Uncharted: The Fourth Labyrinth (Review)

Uncharted: The Fourth Labyrinth by Christopher Golden is the first novel to be written for the Uncharted video game series, and in all honesty, it almost feels like there’s a PlayStation controller in your hand and you’re playing.

The novel starts out with Drake escaping through some jungle as he was hired to retrieve an artifact of some importance to a tribe, and he has a girl he’s saved with him in the jeep he’s driving, and there’s bullets everywhere, normally what you’d expect from an Uncharted title. Moments later, Drake and the girl he’s saved are surrounded by their pursuers and about to die, until some tribesmen come in, save the day, and drake returns the artifact to the tribe, and the girl to her father. Fast forwarding a bit, Drake is going back the the US, when Sully calls him to go to New York with a very vague explanation, Drake gets to New York as Sully meets him and explains to him that his lifelong friend Luka Hzujak has been murdered in the most gruesome way possible, they get to an apartment where Drake meets Luka’s daughter Jada Hzujak, Sully’s god daughter as well, which will explain through out the novel why Sully is so protective of her. Jada starts filling Drake in on more details of her father’s death, as much as she could anyway, they then decide to take a trip to a nearby museum to meet Luka’s friend and the curator of the museum they’re going to, Professor Chenney, only when they get their, he’s dead, and they flee the scene before the police come and ask way too many questions, on the way back to the apartment, they find the entire building on fire, and they’re being chased by a few vans with people shooting at them relentlessly.

In the interest of not spoiling this outstanding novel, I’ll stop there so you get the gist of what to expect. The novel is amazingly well written that it feels like you’re playing another Uncharted title, which is an awesome thing since I can’t get enough of this series personally, even after playing the recently released Golden Abyss Vita game, this novel came as a welcomed addition. Everyone in the novel is instantly recognisable, Drake is just as snarky and sarcastic as he’s always been, Sully’s undeniably awesome ego and sarcasm is instantly recognisable too, and even the new characters are all very well thought out.

The novel will take you to Egypt and Greece in search of  labyrinths buried by thousands of years of history, and being an Egyptian, the Egypt part was particularly interesting, while Christopher Golden nailed the description of Egypt down to every detail, he fell short of giving an authentic Egyptian name to Sully’s liaison in Egypt, I mean, seriously, the easiest name that comes to mind would be “Muhammed” or “Ahmad” or anything, instead Christopher Golden opted for a name that I have never personally heard before, and have forgotten because of it’s ambiguity. Greece’s description is wonderful and breath taking, even though I’ve never been there and don’t actually know what it looks like, but Christopher Golden painted a really nice picture illustrating the beauty of Greece.

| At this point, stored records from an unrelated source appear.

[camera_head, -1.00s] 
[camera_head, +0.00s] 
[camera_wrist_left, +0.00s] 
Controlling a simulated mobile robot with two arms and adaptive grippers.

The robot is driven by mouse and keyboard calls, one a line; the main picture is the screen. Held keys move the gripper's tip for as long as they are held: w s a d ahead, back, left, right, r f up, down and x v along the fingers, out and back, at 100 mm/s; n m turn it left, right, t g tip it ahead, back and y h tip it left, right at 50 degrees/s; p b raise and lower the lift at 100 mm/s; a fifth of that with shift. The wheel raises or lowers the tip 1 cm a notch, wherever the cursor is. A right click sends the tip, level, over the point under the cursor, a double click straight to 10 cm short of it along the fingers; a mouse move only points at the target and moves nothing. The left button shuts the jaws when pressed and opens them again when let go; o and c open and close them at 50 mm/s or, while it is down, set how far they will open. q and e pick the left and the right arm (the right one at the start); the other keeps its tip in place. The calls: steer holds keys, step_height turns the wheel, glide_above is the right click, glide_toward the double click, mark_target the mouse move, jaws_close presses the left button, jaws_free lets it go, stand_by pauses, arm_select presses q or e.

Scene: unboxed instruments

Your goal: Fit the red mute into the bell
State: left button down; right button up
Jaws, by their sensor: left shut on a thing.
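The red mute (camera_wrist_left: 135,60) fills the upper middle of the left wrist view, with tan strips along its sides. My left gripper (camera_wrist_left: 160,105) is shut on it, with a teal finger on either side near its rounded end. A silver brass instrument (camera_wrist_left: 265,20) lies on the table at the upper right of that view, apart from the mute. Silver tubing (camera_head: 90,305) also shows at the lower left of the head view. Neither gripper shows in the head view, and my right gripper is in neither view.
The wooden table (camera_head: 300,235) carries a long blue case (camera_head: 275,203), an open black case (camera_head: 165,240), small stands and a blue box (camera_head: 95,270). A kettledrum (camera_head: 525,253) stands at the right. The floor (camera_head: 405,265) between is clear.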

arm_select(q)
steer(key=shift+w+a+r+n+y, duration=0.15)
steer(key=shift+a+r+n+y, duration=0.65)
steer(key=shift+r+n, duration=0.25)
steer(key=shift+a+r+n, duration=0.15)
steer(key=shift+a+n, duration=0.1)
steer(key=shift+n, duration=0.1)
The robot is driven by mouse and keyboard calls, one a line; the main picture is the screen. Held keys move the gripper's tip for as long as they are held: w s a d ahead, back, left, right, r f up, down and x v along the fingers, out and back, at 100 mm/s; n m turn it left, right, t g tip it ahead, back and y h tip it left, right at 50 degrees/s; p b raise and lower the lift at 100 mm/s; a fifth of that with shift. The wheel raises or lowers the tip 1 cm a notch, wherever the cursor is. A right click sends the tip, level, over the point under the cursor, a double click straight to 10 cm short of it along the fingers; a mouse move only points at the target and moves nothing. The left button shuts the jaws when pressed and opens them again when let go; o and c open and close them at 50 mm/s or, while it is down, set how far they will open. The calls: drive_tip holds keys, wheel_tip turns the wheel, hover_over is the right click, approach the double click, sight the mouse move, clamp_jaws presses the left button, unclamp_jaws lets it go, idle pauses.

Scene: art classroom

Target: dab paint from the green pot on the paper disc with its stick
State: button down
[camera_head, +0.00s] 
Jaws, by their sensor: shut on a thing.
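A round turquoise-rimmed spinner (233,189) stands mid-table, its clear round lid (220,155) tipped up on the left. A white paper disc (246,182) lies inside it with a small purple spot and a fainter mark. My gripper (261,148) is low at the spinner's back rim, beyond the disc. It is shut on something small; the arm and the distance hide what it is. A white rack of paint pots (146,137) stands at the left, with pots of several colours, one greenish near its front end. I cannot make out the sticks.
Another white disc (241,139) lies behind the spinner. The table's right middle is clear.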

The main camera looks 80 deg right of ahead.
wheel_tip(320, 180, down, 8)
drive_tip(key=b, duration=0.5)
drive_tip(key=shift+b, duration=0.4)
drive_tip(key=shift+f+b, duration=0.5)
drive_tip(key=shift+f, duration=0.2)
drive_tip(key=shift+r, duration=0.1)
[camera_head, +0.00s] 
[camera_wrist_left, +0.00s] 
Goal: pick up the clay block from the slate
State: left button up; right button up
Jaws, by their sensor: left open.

As I’m not an avid book reader, it took me a while to finish this book, but it is not by any means boring, it is extremely engaging and exciting with the action never stopping throughout every chapter. It’s not a big book anyway, it’s only 322 pages long, and I found Rodrigo y Gabriela’s 11:11 album to be a particularly nice background music to listen to while reading the novel, it captures the essence of Uncharted nicely.

If you folks have read the book, let me know what you thought of it, it is certainly a must for any Uncharted fan!